Proyect asks whether the ruling elites can remain hegemonic when it 
shows so little capacity for acting in its own long-term interests. 
Gilles d'Aymery answers that question (as does Francis Shor) in his trip 
to Absurdistan -- the kingdom of the investors and creditors that have 
taken hostage the economy and captured the body politic.

2010 was an all-American political disappointment to say the least for 
both Harvey Whitney, Jr. and Charles Marowitz, from the nonsensical 
economic strategy to the Republicans' outmaneuvering of President Obama. 

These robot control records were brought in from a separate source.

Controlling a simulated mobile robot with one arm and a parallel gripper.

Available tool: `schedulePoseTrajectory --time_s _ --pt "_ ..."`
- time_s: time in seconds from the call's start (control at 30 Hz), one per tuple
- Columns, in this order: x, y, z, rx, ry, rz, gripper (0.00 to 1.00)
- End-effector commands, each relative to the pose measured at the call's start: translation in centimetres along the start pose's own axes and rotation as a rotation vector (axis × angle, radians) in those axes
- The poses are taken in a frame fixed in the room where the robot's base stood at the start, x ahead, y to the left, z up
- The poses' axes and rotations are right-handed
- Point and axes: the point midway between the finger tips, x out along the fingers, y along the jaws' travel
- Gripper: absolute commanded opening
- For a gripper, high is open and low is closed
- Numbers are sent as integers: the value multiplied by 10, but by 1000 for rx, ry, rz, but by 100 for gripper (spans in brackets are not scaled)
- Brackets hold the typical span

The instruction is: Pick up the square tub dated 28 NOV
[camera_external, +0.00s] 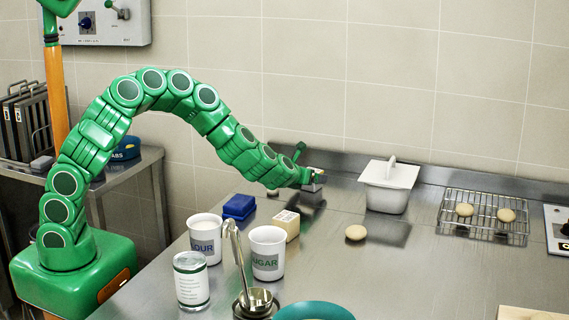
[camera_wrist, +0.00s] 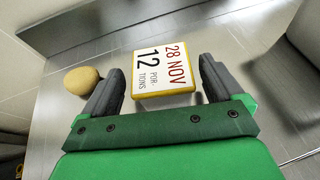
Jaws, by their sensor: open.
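The square tub dated 28 NOV (camera_wrist: 163,72) shows in the wrist view. Its white top reads "28 NOV" and "12 PORTIONS", and its edge is yellow. My gripper (camera_wrist: 161,76) is open, with one finger on each side of the tub and the tub ahead between the fingertips. Gaps show on both sides, and I see no grip on it. In the external view my gripper (camera_external: 309,182) is low over the back of the steel counter, where the tub is mostly hidden or too small to make out.
A bun (camera_wrist: 82,80) lies left of the tub. A white lidded container (camera_external: 388,186) stands to the right. A blue tub (camera_external: 239,206), a cream block with a marked top (camera_external: 286,224) and mugs (camera_external: 267,253) stand nearer. The back ledge (camera_wrist: 110,22) is close behind.

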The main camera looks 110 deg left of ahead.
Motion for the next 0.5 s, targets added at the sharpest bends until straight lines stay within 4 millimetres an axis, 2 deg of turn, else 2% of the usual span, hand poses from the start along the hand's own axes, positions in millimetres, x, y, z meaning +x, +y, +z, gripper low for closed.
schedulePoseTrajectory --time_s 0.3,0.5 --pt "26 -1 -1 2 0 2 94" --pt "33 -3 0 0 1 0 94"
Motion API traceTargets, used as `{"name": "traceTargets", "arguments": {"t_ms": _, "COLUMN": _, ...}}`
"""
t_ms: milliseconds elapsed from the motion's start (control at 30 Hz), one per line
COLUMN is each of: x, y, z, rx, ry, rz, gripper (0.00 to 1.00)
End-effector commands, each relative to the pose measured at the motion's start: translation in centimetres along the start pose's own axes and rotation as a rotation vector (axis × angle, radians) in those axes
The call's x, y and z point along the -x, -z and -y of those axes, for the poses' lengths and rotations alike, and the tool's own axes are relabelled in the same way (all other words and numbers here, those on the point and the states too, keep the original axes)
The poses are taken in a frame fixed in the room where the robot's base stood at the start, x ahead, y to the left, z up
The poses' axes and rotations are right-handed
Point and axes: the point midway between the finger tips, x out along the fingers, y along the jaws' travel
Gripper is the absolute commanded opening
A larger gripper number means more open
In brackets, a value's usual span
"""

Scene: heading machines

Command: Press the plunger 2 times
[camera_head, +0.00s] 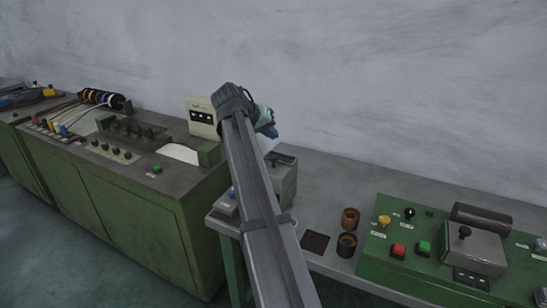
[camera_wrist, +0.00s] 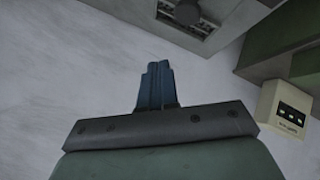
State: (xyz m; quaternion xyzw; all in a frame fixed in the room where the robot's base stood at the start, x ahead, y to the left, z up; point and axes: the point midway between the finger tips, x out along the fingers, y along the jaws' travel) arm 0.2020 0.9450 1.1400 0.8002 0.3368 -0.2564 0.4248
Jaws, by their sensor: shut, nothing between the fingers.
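A grey metal box (camera_head: 284,180) stands on the grey table, partly hidden behind my arm. In the wrist view a grey device with slots (camera_wrist: 215,32) shows at the top, with a dark round knob (camera_wrist: 187,11) on it. This knob may be the plunger, but I cannot be sure. My gripper (camera_head: 270,131) is above and behind the grey box in the head view, largely hidden by my own arm. Its blue fingers (camera_wrist: 158,68) are together, empty, and point toward the knob in the wrist view. No contact with the knob shows.
A beige box (camera_head: 202,117) with dark switches stands left of my gripper; it also shows in the wrist view (camera_wrist: 286,110). A green machine (camera_head: 125,185) is at left. A green control panel (camera_head: 377,246) with coloured buttons is at right. Brown cups (camera_head: 350,219) stand between.

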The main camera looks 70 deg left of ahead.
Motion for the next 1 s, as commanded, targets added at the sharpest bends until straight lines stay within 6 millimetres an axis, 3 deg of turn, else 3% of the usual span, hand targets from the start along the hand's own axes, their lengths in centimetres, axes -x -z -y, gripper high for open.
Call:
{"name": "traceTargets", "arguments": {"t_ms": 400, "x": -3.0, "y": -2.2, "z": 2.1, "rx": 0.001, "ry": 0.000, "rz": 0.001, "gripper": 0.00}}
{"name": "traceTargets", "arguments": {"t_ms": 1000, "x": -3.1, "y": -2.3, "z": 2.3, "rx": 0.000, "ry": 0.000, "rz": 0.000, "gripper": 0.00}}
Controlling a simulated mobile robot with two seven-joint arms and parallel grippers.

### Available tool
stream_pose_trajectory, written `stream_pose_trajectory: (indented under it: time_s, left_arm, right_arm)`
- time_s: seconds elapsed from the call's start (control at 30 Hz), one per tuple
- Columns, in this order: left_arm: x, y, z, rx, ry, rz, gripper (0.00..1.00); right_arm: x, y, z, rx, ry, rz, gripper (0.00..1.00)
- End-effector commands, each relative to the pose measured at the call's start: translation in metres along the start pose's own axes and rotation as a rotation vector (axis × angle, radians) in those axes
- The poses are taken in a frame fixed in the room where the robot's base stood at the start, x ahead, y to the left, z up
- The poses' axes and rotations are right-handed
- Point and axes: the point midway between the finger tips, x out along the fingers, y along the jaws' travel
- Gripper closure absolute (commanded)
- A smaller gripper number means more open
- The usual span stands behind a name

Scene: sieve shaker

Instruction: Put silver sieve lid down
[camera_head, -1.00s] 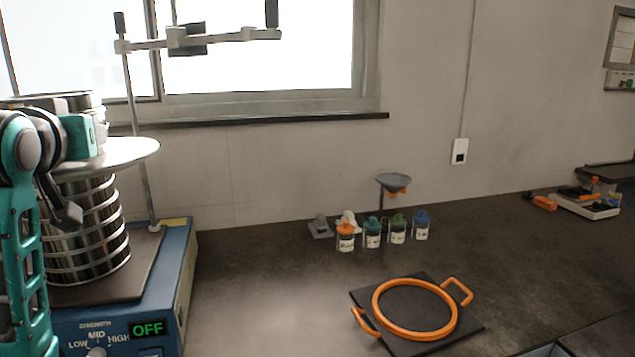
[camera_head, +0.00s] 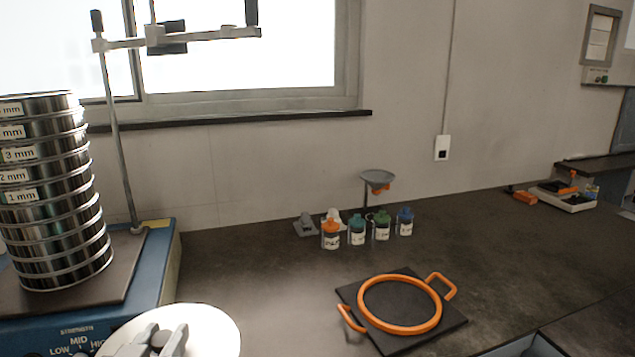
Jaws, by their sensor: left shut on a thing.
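The silver sieve lid (camera_head: 215,327) is a pale, flat disc at the bottom edge of the head view, in front of the shaker. Its near part is cut off by the picture edge. My left gripper (camera_head: 163,335) is over the lid and shut on it. The exact grip point is hard to see. I cannot tell the lid's height above the bench. The sieve stack (camera_head: 50,200) stands uncovered on the blue shaker (camera_head: 165,265) at the left. My right gripper is not in view.
An orange ring with handles (camera_head: 400,330) lies on a black square mat (camera_head: 455,324) at the centre right. Small bottles (camera_head: 357,232) and a funnel (camera_head: 377,177) stand near the wall. A clamp rod (camera_head: 115,140) rises behind the stack. The bench (camera_head: 260,290) is clear between shaker and mat.

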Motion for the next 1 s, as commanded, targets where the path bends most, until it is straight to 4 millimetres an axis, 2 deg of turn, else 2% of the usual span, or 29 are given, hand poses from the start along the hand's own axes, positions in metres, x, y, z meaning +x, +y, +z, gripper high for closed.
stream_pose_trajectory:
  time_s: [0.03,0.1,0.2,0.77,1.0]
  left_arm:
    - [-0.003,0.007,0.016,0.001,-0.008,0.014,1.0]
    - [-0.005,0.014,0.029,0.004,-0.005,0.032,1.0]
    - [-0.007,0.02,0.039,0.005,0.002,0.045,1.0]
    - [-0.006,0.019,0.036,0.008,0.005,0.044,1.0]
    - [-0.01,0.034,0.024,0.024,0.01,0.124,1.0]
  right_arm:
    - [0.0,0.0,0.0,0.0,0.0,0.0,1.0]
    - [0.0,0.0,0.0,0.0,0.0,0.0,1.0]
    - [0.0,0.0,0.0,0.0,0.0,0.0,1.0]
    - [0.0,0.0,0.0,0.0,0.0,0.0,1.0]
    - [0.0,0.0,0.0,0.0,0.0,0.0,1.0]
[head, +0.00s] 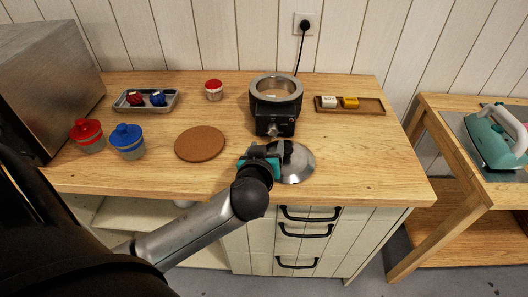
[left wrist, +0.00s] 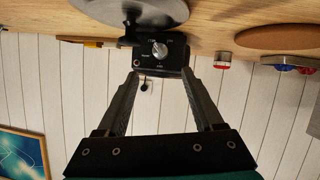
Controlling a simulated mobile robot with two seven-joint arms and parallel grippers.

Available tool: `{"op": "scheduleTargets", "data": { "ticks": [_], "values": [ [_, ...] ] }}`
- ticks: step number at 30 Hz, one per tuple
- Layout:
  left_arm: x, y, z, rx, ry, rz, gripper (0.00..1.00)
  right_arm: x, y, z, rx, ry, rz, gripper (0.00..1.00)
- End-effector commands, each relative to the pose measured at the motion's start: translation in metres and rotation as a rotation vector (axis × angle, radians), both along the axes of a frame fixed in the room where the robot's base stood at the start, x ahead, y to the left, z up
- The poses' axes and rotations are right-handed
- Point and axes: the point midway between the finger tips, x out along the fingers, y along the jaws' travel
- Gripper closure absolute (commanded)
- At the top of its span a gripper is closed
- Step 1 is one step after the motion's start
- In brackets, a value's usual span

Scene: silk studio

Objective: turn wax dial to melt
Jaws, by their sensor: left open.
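The wax pot (head: 276,86) is a black heater with a metal rim, standing near the back middle of the table (head: 345,150) and plugged into the wall. Its front control box carries the silver wax dial (head: 272,130). In the left wrist view, which is upside down, the dial (left wrist: 159,49) shows on the black panel with small markings too small to read. My left gripper (head: 283,147) is open and empty in front of the box. In the wrist view its fingertips (left wrist: 161,72) lie to either side of the panel's line, apart from the dial. My right gripper is not in view.
A metal lid (head: 301,163) lies beside and below my left gripper. A round cork mat (head: 200,143), blue jar (head: 127,142), red jar (head: 87,136) and small red-topped pot (head: 214,90) stand left. A wooden tray (head: 370,110) with two blocks is at right.

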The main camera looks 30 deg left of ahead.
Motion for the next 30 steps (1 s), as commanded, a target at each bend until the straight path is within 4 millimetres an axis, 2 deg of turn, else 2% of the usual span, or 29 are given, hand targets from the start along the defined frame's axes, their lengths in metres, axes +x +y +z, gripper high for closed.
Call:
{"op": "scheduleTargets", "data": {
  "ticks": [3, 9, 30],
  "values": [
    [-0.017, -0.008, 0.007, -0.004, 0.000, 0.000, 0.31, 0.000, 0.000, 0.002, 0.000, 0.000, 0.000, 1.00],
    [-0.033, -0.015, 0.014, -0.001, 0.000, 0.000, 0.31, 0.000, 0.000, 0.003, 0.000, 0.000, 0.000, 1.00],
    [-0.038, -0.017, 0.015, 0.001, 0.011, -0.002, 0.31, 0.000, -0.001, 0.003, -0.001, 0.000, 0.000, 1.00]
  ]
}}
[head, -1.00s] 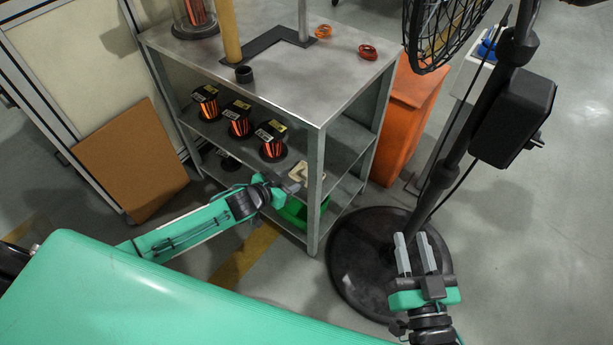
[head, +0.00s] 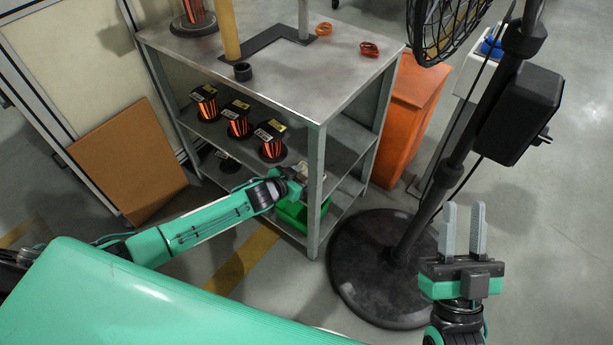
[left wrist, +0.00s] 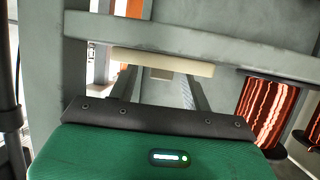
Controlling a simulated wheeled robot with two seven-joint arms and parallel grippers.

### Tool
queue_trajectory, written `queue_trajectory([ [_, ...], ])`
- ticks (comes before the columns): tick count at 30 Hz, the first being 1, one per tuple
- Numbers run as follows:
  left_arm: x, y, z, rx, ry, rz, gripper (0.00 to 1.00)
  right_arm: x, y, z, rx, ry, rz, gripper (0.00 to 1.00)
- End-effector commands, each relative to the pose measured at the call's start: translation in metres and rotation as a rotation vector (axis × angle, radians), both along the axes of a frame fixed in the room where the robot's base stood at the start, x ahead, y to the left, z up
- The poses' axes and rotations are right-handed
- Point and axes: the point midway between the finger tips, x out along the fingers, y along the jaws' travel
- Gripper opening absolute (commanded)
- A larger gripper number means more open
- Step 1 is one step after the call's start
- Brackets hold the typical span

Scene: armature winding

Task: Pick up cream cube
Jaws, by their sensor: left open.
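A cream piece (left wrist: 165,61) shows in the left wrist view as a flat pale bar across the fingertips, with a smaller pale patch below it between the fingers. In the head view a cream bit (head: 302,167) shows at the middle shelf beside the front post; my left gripper partly hides it, and a full cube shape cannot be made out. My left gripper (left wrist: 163,90) is open, its two grey fingers pointing at the cream piece; contact cannot be told. My right gripper (head: 464,218) is open and empty above the floor by the fan.
The metal shelf unit (head: 270,85) has a front post (head: 315,190) close to my left gripper. Copper spools (head: 238,120) stand on its middle shelf, and a green bin (head: 292,213) sits below. A fan base (head: 385,265) and orange bin (head: 408,110) are to the right.

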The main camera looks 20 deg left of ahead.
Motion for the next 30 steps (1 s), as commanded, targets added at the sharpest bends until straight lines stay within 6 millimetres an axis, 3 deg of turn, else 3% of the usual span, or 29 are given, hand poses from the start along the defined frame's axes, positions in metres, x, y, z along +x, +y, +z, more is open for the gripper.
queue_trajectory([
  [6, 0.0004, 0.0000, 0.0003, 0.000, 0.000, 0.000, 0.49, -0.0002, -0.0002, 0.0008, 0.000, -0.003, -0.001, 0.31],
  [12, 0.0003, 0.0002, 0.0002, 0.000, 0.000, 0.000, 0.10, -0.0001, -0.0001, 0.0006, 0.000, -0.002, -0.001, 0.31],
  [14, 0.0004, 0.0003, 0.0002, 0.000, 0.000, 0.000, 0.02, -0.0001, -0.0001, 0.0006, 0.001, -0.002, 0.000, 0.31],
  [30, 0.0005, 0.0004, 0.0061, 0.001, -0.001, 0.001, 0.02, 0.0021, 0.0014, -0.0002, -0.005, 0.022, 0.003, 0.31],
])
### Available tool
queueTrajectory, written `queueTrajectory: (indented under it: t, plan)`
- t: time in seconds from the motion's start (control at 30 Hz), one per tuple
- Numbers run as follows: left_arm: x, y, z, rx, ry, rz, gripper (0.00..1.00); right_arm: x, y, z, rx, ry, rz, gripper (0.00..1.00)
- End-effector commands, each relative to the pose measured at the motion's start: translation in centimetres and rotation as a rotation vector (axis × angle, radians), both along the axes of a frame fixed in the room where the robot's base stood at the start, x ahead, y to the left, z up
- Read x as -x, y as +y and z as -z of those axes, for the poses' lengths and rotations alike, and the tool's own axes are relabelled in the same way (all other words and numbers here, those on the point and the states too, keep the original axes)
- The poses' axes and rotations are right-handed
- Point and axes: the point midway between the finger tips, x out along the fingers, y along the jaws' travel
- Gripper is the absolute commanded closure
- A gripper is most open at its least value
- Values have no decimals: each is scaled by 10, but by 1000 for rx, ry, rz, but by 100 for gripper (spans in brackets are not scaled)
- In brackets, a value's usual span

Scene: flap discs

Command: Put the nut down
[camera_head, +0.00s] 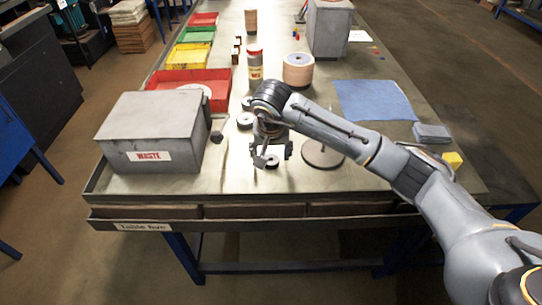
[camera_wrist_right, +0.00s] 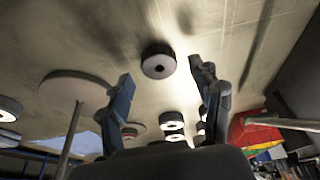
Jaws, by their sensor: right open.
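My left gripper is not in view.
A stand with a round base (camera_head: 322,154) and upright rod is close right of the gripper. A grey waste box (camera_head: 150,130) stands left. Dark rings (camera_head: 245,121) lie behind. Further back are a red tray (camera_head: 222,92), a disc stack (camera_head: 298,70) and a blue cloth (camera_head: 375,100).

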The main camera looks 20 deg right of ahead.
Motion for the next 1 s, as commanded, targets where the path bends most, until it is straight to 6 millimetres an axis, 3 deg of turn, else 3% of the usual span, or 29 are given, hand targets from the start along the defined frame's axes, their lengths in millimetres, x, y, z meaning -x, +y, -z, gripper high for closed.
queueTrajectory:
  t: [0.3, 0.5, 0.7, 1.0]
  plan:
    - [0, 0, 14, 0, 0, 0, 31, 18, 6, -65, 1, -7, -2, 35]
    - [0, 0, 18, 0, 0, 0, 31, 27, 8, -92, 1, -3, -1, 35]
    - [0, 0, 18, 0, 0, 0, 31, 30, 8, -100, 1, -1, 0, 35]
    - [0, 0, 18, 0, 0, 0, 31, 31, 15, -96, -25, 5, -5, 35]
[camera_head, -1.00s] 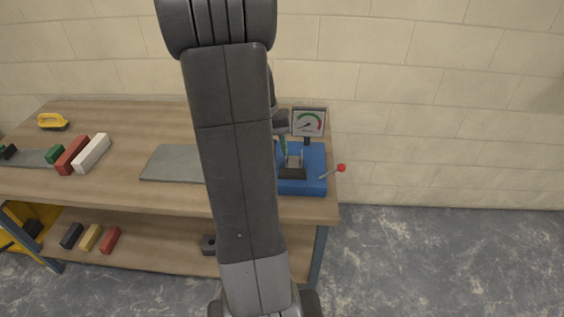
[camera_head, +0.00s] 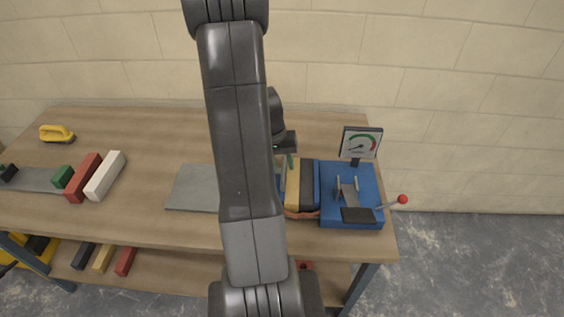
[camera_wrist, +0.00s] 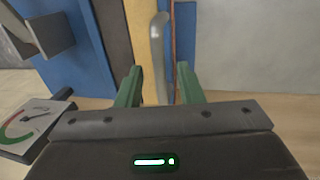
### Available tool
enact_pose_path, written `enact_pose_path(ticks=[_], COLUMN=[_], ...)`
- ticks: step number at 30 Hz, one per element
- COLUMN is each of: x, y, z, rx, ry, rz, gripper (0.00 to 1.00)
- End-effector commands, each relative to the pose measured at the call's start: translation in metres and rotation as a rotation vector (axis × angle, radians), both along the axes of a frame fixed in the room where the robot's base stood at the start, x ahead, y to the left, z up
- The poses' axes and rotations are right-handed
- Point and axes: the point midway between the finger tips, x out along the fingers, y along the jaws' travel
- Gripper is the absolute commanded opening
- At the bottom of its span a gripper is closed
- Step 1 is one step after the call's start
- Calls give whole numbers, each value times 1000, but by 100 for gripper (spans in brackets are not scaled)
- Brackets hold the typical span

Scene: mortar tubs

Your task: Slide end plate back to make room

Jonah Raskin endeavors to impart in his students the survival skills 
they will need to navigate the growing storm; Raskin recalls his own 
life underground in the 1970s, an era that today's generation cannot 
fathom. Gallic protests continued throughout 2010, and Marie Rennard 
reviews the presidency of Sarkozy, who sees himself as a new de Gaulle 
while everyone but him knows that those days are gone. Reporting from 
Italy, Peter Byrne considers the year in dissent, while Fabio De Propris 
finds the bad year for Roman walls symbolic of the crumbling European 
economy. Maxwell Clark shares a brief study of capitalist and otherwise 
temporality from a contrarian perspective, and Guido Monte and his 
students collected valuable year-end messages in a bottle from Tiziano 
Terzani. We close with Graham Lea's opposing perspective on peak oil and 
Gilles d'Aymery's "The Economy Is Not Coming Back -- The Reasons it 
Shouldn't," and our best wishes for the holidays. We'll be back in two 
weeks to start off the New Year with our customary Infamous PredictionsTM.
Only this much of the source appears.